Contract electronics manufacturer Wistron Corp (緯創) yesterday said that it aims to set up a production facility in the US as the trade dispute between Washington and Beijing rages on.
“We sell one-third of our products in the US,” Wistron chairman Simon Lin (林憲銘) said at the annual shareholders’ meeting in Taipei, adding that the company is seeking to move one-third of its production out of China.
“We already have a site on the [US] west coast, but it is more oriented toward PM [product management], R&D [research and development] and sales,” Lin said.
Photo: CNA
The company also has an after-sales service center in Dallas, Texas, but it is equally unsuitable for production, he said.
“We are currently considering three sites ... one in Texas, one on the east coast and another on the west coast,” Lin added.
The company is more interested in renting an existing facility to cut costs, he said.

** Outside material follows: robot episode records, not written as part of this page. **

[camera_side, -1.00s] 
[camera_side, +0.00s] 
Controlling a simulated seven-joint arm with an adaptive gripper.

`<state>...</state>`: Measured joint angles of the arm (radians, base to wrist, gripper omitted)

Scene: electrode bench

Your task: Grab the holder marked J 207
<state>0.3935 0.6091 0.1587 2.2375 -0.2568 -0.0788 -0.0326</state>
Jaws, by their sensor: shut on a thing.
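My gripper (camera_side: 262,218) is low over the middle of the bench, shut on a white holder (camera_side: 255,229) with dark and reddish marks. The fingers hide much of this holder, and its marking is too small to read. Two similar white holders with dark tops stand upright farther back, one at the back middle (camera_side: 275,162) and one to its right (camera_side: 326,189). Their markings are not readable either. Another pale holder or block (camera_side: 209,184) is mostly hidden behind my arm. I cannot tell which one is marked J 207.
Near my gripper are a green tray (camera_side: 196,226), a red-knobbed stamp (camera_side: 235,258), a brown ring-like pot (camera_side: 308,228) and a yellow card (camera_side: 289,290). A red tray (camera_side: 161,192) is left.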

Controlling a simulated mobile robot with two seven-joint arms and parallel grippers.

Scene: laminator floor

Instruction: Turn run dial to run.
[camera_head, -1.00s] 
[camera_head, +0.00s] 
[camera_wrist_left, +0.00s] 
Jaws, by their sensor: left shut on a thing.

“Normally, it would take us six to nine months to set up a production site,” but that process could be shortened to three months if, for example, Washington levied tariffs on another US$300 billion of Chinese goods, he said.
Given the unpredictable nature of relations between the US and China, Wistron had previously expanded production in countries such as Mexico, the Czech Republic, India, Malaysia and the Philippines.
Major clients agree that Wistron should keep two-thirds of its production in China, but a number of new customers are demanding specific products and recommending moving all production out of China, Lin said.
“For the new clients, we will move entire production lines to Malaysia, or back to the Hsinchu Science Park (新竹科學園區) in Taiwan,” Lin said, adding that the company has negotiated with clients to share the rising relocation costs.
The company might expand production capacity in Taiwan, because the plant in Hsinchu has reached full capacity, he said.
Wistron is relocating production for notebooks to Southeast Asia and also plans to move production of smartphone products, he added.
The company’s facilities in India mainly manufacture products that apply Internet of Things technologies to ATM payment gateways, but India has not been as supportive of the business sector as China, Lin said.
Most companies in India must wait more than four months to start a business there, while the Indian workforce lacks the consistency and discipline that their Chinese counterpart excel at, he added.
Overall, the trade war has an impact on the electronic components industry and the greatest challenge for the supply chain is the management of logistics, Lin said.
At the meeting, shareholders approved a proposal to distribute a cash dividend of NT$1.5 per share, representing a payout ratio of 85.23 percent based on last year’s earnings per share of NT$1.76.
That also implies a dividend yield of 6.28 percent based on the stock’s closing price of NT$23.9 in Taipei trading yesterday.